4.      Banyak para Guru saat ini, adalah tidak mengerti akan tugasnya secara baik dan benar yang ditonjolkan hanya kesan kemewahan dan gaya kementerengan dan kosmetika fisik dan materi yang sangat sementara diperoleh dalam periode cepat bagaikan tong kosong nyaring bunyinya. Hal ini dapat dilihat dan dirasakan kosongnya disaat mereka tampil mengajar didepan kelas dan disaat mengikuti pendidikan peningkatan kemampuan guru.

5.      Plagiat artinya “mencuri karya tulis orang lain dengan cara menjiplak” hal ini dilakuan oleh para Guru karena kelemahan Iman dan tidak percaya atas kemampuan diri sehingga mencari jalan pintas dan cepat (Copas=Copy Paste illegal) jahat serta berani Munafik kepada dirinya sendiri.

6.      Karya ilmiah yang dibebankan pada setiap peningkatan kemampuan guru banyak tidak disadari sebagai tulisan kemampuan pribadi yang disusun secara metodologi bersifat ilmiah yang berasal dari pemikiran atau penelitian sendiri.
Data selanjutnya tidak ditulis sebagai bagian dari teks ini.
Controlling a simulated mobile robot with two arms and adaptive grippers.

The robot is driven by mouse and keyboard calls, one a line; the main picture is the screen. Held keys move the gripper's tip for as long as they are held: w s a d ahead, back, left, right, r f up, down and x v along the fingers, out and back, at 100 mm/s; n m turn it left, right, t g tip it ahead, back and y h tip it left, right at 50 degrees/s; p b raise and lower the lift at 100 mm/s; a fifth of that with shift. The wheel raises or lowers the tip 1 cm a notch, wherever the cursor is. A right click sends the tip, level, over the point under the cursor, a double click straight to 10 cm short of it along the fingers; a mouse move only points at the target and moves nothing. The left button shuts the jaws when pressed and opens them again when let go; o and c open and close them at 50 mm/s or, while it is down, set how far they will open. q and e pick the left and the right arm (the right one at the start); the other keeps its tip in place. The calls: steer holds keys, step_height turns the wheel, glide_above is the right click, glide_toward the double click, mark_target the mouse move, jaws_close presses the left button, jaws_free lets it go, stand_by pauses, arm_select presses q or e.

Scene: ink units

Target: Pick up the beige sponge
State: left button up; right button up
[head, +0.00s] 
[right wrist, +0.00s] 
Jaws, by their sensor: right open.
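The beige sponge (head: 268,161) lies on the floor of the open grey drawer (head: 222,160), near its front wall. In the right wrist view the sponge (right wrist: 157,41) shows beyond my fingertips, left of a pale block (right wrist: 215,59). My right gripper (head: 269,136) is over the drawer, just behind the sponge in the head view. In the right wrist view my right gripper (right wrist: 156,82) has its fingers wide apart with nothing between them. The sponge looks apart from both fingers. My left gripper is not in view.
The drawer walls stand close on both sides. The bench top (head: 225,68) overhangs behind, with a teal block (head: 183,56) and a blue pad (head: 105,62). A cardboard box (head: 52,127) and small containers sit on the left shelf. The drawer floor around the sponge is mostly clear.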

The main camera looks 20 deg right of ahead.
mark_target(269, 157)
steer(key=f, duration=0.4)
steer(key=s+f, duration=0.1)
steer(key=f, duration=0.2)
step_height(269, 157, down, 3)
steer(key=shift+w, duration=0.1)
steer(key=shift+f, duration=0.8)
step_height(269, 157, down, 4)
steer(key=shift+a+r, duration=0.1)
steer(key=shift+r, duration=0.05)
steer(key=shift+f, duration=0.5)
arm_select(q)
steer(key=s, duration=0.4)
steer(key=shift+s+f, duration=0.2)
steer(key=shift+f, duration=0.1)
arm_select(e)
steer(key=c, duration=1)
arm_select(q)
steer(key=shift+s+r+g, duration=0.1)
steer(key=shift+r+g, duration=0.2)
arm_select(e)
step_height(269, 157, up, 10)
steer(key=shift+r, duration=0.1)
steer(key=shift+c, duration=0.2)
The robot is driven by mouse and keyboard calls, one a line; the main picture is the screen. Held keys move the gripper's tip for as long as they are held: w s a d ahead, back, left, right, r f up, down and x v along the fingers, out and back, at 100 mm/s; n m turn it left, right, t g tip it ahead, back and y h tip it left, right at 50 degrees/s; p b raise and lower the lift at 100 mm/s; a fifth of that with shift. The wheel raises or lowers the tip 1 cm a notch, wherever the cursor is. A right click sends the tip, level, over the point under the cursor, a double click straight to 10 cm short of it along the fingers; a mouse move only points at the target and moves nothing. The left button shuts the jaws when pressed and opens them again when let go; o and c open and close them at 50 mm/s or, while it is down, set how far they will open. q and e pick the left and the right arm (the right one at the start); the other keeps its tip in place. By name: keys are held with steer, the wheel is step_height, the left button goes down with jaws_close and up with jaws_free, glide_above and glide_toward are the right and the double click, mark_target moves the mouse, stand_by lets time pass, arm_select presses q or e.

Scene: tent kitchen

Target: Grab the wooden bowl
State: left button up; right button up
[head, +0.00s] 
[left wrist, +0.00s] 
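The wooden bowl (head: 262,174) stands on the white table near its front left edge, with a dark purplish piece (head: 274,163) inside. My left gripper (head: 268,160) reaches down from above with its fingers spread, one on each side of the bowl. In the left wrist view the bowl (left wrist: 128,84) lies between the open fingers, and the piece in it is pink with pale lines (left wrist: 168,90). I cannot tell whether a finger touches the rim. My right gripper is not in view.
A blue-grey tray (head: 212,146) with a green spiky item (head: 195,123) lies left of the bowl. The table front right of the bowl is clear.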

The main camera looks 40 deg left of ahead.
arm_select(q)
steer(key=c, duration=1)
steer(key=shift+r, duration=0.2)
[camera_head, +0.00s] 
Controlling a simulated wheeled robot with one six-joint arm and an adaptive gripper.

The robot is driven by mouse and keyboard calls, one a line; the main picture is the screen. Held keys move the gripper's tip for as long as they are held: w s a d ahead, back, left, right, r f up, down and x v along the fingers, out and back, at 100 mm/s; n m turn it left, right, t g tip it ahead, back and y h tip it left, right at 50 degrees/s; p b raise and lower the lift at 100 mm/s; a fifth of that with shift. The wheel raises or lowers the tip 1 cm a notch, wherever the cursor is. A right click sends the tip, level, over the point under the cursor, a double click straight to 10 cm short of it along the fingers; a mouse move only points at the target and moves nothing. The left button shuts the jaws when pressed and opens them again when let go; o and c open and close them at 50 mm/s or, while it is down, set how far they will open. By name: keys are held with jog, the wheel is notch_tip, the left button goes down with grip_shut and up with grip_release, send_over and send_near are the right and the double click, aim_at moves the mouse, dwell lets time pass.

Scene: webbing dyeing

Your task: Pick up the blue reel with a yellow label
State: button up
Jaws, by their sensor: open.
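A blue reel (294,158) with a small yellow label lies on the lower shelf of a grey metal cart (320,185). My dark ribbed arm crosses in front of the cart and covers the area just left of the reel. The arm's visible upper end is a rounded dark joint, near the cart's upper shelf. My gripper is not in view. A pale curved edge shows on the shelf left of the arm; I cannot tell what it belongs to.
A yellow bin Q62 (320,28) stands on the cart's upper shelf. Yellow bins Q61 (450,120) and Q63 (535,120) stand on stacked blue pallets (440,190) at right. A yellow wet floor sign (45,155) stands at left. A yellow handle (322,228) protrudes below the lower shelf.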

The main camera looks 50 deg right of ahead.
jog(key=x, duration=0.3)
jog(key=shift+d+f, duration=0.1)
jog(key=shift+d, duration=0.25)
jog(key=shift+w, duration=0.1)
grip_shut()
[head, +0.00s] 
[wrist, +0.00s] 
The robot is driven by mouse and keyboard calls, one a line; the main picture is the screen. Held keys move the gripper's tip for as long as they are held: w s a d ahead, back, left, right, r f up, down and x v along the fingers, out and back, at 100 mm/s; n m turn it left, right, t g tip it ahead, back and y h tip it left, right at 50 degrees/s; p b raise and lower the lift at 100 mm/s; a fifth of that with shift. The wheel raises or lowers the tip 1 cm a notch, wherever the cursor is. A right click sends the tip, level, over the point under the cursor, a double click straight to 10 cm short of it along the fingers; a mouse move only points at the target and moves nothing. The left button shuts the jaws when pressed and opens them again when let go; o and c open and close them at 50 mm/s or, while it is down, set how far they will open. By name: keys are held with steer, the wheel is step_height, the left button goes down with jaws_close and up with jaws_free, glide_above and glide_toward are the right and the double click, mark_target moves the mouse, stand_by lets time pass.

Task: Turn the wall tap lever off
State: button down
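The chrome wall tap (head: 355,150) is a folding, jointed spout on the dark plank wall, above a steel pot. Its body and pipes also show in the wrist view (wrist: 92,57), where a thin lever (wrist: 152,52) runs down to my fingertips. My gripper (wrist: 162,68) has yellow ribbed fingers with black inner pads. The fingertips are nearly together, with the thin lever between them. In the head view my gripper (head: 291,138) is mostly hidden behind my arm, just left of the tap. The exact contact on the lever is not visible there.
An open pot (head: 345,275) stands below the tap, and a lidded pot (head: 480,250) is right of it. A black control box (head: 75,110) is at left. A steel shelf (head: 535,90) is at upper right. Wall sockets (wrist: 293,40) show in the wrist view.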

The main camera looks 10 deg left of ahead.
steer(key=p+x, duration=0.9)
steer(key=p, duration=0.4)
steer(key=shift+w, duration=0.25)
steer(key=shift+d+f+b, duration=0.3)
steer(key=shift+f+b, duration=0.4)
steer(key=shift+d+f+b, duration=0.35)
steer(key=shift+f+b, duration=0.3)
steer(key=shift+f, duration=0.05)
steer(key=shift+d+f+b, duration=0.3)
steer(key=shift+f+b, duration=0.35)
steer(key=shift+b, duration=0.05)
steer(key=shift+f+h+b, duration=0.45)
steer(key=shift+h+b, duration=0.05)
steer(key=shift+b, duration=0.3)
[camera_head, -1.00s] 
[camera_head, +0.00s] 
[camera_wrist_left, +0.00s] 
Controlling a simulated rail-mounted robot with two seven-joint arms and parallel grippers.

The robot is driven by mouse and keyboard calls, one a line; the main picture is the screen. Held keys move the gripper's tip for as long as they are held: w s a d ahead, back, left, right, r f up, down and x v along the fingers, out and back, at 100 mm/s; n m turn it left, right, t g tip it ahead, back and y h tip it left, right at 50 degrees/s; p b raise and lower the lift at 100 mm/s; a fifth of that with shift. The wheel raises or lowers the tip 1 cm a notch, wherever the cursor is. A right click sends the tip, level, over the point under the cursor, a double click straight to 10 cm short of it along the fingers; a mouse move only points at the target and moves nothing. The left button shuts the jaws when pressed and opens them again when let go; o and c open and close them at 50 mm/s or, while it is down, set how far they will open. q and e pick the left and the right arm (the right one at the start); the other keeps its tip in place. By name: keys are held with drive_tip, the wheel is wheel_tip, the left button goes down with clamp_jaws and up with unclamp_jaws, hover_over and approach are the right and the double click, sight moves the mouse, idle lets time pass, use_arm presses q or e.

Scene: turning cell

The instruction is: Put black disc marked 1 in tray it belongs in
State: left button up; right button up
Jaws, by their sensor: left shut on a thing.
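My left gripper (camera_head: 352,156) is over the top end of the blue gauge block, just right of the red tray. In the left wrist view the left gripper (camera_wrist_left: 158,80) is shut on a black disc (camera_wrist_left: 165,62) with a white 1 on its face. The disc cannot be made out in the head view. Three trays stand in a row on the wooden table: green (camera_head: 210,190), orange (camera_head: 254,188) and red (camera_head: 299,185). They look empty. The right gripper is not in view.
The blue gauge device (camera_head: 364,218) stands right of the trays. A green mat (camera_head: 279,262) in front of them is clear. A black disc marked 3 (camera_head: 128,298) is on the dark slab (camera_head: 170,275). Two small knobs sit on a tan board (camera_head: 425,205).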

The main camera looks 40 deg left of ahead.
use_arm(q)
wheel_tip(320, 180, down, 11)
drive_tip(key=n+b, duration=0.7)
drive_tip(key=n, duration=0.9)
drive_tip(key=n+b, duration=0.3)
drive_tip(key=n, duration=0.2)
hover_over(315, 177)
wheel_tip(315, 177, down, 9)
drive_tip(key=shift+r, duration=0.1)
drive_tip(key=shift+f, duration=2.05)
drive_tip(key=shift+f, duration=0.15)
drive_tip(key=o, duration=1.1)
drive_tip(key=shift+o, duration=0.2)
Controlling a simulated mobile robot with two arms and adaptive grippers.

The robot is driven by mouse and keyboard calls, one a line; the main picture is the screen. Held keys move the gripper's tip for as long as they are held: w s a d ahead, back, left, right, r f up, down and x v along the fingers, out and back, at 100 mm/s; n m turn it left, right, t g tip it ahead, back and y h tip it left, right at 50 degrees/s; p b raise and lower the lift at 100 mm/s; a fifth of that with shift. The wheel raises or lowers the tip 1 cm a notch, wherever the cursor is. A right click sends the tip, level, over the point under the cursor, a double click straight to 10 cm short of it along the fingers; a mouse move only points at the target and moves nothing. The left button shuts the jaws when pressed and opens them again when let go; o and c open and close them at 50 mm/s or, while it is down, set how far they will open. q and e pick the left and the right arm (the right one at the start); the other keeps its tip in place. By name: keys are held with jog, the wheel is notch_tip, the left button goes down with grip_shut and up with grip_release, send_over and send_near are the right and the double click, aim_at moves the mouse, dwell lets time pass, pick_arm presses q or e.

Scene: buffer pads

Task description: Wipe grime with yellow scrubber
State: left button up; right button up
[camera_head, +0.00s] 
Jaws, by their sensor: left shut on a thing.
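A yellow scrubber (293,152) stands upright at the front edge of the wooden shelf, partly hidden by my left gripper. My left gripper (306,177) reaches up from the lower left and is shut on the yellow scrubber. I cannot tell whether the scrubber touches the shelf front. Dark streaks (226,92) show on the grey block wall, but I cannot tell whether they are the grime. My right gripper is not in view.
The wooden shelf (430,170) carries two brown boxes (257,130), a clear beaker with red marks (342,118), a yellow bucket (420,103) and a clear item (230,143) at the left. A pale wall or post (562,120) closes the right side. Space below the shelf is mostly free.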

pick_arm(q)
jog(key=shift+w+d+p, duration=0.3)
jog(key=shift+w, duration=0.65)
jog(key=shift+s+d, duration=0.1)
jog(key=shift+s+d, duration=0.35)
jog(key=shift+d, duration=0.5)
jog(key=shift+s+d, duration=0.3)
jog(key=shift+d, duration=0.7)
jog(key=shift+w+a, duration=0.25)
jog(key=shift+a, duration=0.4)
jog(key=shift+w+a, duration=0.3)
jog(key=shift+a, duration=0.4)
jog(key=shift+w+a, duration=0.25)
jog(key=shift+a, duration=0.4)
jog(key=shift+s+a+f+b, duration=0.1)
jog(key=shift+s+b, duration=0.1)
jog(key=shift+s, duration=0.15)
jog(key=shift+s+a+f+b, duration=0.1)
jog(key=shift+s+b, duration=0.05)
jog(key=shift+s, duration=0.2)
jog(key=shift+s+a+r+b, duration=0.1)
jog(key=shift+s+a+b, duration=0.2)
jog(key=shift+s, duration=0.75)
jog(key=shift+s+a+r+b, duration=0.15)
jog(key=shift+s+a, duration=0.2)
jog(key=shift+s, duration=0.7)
Bagaimana para Guru dapat menulis ilmiah secara baik dan benar  bila kemampuan bacanya sangat lemah sehingga berdampak pula kepada kualifikasi presentasi ilmiah yang juga sangat lemah.

7. Kita harus bersegera berevolusi berbenah diri untuk meningkatkan kualifikasi kemampuan disegala bidang serta menjalankan Pemerintahan yang bersih disegala sektor dan lini kehidupan sebelum terjadi gemuruh lindasan kehancuran masa depan Indonesia yang akan melindas dan memporak-porandakan NKRI sebagai dampak dari keteledoran, kegagalan realisasi pendidikan Nasional.